* Data entries *
○ ○ ○
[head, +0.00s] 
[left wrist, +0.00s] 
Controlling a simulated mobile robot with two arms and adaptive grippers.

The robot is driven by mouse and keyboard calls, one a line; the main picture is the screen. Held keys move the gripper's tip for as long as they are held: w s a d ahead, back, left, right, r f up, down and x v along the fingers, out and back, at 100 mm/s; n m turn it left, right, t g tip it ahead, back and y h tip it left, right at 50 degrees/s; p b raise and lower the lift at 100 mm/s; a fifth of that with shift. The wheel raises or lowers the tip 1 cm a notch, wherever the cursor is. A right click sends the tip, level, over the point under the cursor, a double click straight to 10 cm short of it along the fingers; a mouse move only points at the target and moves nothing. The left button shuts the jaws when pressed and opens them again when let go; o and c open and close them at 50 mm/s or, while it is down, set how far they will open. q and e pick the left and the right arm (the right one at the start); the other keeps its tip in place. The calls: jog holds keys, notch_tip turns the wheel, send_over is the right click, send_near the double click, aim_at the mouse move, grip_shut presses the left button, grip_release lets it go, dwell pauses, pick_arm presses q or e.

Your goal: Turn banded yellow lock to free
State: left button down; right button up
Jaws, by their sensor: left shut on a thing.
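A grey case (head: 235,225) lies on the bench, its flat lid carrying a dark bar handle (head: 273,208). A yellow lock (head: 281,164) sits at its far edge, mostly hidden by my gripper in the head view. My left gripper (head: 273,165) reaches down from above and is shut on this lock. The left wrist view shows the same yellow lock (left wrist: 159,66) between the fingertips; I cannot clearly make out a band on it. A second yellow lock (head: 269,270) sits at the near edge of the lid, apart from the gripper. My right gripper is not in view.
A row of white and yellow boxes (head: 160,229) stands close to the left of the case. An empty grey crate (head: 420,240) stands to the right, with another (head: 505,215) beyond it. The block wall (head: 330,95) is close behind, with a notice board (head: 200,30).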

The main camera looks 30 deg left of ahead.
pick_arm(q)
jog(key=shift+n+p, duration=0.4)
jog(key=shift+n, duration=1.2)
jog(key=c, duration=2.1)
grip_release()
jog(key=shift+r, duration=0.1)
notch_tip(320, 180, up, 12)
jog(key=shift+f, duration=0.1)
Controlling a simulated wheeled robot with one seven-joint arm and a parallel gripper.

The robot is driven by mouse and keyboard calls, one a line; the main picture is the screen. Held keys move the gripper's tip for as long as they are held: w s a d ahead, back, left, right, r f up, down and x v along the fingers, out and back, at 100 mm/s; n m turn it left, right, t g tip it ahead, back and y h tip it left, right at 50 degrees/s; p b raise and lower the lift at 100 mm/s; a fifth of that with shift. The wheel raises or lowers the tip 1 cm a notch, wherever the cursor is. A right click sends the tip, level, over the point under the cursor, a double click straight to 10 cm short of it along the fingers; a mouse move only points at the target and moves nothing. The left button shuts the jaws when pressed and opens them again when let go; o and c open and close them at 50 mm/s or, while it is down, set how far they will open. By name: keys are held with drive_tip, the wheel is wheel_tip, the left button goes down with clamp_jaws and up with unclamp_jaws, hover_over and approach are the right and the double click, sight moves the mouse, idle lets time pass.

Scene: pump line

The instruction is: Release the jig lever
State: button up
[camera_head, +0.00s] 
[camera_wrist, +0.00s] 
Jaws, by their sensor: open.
○ ○ ○
* Work to do *
Copy and report every line where the word "State" is present.

* Finished answer *
State: left button down; right button up
State: button up

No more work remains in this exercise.